Although skeptical, Shackelford said that having Do Not Peek around could be huge for Arizona esports, and potentially for local organizations such as SAK.
“If these companies are serious about supporting local grassroots esports organizations, I think the best place to start is to reach out to those organizations and ask, ‘What do you need and how can we help you get there?’” he said.
Do Not Peek said it doesn’t “want to step on anyone’s toes” and with esports growing in popularity at every level, including college, the company wants to focus on collegiate esports in Arizona as well.
“We absolutely want to figure out how to work with colleges and how to help them.” Smith said. “The college scene is awesome.”
Tyler Vore, a community manager for the Arizona State University esports club, talked with Baker and Smith. He said Do Not Peek can have a huge effect on college esports.
“For one, I think they can show schools like ASU and U of A that esports is a booming business and growing fast,” Vore said. “As far as specifics go, I would love to see collaborations to show off the esports scenes of the schools that already have them.”

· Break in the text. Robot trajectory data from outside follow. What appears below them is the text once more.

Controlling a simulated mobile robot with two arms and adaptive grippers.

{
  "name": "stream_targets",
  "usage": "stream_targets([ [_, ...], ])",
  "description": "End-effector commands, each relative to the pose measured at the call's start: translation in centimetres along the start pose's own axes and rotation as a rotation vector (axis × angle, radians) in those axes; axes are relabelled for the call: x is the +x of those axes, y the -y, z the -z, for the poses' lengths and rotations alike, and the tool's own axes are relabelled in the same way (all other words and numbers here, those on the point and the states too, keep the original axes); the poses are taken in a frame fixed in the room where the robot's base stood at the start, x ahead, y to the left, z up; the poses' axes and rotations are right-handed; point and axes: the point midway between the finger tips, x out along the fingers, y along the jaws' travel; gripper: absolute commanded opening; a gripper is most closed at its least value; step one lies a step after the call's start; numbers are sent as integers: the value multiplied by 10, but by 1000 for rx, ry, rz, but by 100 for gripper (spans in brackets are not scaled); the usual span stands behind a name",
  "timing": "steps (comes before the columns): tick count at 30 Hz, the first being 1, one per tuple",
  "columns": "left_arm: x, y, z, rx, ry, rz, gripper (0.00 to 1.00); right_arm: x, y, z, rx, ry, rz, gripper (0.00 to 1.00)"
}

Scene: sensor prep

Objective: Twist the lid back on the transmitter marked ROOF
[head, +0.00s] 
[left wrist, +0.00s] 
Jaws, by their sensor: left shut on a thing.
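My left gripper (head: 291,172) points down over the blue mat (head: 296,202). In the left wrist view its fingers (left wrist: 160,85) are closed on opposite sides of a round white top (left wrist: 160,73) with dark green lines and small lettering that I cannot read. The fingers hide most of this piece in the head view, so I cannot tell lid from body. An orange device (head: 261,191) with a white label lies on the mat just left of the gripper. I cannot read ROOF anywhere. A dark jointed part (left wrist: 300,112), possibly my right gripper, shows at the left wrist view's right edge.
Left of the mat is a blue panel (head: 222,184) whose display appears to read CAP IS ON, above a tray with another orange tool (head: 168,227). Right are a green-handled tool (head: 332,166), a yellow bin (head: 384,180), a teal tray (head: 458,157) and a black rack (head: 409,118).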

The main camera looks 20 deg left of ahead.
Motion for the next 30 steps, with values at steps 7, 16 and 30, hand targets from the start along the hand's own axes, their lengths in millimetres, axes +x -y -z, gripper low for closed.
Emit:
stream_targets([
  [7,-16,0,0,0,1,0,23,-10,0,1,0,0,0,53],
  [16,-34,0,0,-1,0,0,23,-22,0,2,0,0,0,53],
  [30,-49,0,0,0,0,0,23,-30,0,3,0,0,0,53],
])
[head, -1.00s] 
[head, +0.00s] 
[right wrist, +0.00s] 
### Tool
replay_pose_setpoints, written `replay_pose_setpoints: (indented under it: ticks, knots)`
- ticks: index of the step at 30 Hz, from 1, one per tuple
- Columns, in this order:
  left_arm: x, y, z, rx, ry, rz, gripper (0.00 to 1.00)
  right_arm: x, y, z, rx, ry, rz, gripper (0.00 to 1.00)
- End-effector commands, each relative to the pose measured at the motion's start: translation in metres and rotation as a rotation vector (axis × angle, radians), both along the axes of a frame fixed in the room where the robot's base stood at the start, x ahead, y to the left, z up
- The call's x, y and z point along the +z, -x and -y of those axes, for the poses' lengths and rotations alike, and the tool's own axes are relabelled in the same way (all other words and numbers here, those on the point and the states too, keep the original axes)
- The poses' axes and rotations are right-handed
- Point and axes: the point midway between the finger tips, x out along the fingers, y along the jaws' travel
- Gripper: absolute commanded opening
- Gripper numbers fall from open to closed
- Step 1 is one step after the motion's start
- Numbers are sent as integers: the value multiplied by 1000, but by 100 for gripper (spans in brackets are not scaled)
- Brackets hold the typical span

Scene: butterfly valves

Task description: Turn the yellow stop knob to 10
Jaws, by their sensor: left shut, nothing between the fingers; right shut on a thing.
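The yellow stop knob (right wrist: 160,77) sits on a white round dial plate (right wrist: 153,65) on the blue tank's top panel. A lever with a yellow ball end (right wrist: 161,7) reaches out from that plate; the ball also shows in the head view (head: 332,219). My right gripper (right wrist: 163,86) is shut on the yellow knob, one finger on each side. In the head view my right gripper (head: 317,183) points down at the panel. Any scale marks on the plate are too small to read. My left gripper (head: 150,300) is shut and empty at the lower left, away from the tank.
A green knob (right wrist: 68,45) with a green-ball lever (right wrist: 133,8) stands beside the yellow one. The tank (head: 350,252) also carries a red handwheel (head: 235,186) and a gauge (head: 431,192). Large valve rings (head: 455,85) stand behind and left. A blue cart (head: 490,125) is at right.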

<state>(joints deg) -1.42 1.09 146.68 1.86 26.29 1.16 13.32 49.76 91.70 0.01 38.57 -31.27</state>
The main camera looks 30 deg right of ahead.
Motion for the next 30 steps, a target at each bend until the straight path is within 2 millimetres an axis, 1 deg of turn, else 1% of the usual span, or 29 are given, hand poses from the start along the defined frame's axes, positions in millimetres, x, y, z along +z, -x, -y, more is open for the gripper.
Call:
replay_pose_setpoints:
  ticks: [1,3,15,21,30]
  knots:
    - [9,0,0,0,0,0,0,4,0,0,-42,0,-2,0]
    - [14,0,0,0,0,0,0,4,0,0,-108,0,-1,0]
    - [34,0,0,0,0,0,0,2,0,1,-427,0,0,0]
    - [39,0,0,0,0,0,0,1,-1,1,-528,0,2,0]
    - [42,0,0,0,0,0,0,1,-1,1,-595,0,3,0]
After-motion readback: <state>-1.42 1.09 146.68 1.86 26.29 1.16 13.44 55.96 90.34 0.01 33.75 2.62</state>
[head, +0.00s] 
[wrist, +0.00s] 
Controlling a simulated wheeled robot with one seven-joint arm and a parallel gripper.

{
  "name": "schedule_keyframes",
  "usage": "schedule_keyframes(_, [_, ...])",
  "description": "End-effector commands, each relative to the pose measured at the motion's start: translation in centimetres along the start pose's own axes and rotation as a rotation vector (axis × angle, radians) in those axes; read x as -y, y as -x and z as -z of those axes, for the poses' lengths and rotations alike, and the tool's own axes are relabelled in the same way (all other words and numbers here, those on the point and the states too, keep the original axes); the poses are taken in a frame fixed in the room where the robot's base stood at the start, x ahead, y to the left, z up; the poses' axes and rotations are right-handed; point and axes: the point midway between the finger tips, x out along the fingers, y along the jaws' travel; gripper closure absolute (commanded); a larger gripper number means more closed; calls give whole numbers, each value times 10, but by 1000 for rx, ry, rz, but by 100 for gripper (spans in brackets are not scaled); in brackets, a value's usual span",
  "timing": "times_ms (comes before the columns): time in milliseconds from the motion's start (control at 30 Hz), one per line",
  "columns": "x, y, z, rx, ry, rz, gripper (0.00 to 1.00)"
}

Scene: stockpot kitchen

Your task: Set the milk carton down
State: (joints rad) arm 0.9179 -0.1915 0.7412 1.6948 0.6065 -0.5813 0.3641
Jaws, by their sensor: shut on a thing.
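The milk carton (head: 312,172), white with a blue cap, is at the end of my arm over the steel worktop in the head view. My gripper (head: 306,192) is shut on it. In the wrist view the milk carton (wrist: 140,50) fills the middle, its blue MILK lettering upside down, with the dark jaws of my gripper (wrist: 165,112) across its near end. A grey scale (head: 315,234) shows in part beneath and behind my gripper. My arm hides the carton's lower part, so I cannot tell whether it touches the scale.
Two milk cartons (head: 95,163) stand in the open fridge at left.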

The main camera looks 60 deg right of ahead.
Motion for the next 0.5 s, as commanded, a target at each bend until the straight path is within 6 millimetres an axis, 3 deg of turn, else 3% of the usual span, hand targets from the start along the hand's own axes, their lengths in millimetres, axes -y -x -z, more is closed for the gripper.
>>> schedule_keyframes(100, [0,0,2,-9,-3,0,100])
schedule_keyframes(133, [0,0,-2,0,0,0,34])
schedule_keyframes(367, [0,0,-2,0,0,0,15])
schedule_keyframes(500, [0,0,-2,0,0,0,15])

Vore said when it comes to using Do Not Peek for college esports, one thing he mentioned was using the space for a photo shoot, just like the Arizona Coyotes did at Sneaky Big for a shoot earlier this year.
“ASU did a very small version last year where we had all the players get headshots done but without having a solid space it’s quite difficult.” Vore said. “Our teams don’t have a lot of exposure so working with DNP in any capacity would be amazing.”
With Do Not Peek looking to improve the limited esports landscape, Smith is dreaming big.
“I want to figure out how to bring the bigger events to Arizona.” Smith said. “We have the studio, we have arenas, we have the hotels. We have all the things that will excite the big esports groups.
“I’m really excited about bringing Arizona to the world of esports.”